Return the material below in full and exactly.

==== COLLECTED DATA ====

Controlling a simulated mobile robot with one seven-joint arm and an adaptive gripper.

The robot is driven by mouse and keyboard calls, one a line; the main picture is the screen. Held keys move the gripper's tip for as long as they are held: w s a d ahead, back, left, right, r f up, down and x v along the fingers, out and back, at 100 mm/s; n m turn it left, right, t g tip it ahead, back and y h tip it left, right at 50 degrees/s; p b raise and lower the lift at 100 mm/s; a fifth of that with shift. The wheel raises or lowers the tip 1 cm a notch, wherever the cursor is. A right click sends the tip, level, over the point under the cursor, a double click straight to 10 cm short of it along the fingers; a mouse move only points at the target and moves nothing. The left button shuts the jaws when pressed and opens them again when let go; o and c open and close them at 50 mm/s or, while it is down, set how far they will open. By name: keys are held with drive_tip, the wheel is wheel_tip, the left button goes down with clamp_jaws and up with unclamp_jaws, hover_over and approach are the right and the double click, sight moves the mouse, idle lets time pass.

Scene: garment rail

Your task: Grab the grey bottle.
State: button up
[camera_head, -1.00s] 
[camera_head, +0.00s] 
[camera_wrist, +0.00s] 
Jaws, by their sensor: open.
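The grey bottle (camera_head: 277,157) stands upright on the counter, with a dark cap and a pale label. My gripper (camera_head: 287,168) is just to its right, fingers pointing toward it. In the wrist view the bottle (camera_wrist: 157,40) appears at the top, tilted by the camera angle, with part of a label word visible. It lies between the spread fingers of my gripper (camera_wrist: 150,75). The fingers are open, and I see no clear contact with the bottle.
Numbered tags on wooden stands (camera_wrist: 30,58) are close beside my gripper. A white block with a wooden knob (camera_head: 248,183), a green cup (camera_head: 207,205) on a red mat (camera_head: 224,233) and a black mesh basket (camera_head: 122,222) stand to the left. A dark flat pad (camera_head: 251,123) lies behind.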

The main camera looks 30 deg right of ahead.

====

▸ **SOLVED PROBLEM**
Controlling a simulated mobile robot with one seven-joint arm and an adaptive gripper.

The robot is driven by mouse and keyboard calls, one a line; the main picture is the screen. Held keys move the gripper's tip for as long as they are held: w s a d ahead, back, left, right, r f up, down and x v along the fingers, out and back, at 100 mm/s; n m turn it left, right, t g tip it ahead, back and y h tip it left, right at 50 degrees/s; p b raise and lower the lift at 100 mm/s; a fifth of that with shift. The wheel raises or lowers the tip 1 cm a notch, wherever the cursor is. A right click sends the tip, level, over the point under the cursor, a double click straight to 10 cm short of it along the fingers; a mouse move only points at the target and moves nothing. The left button shuts the jaws when pressed and opens them again when let go; o and c open and close them at 50 mm/s or, while it is down, set how far they will open. By name: keys are held with drive_tip, the wheel is wheel_tip, the left button goes down with clamp_jaws and up with unclamp_jaws, hover_over and approach are the right and the double click, sight moves the mouse, idle lets time pass.

Scene: garment rail

Your task: Grab the grey bottle.
State: button up
[camera_head, -1.00s] 
[camera_head, +0.00s] 
[camera_wrist, +0.00s] 
Jaws, by their sensor: open.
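The grey bottle (camera_head: 277,157) stands upright on the counter, with a dark cap and a pale label. My gripper (camera_head: 287,168) is just to its right, fingers pointing toward it. In the wrist view the bottle (camera_wrist: 157,40) appears at the top, tilted by the camera angle, with part of a label word visible. It lies between the spread fingers of my gripper (camera_wrist: 150,75). The fingers are open, and I see no clear contact with the bottle.
Numbered tags on wooden stands (camera_wrist: 30,58) are close beside my gripper. A white block with a wooden knob (camera_head: 248,183), a green cup (camera_head: 207,205) on a red mat (camera_head: 224,233) and a black mesh basket (camera_head: 122,222) stand to the left. A dark flat pad (camera_head: 251,123) lies behind.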

The main camera looks 30 deg right of ahead.

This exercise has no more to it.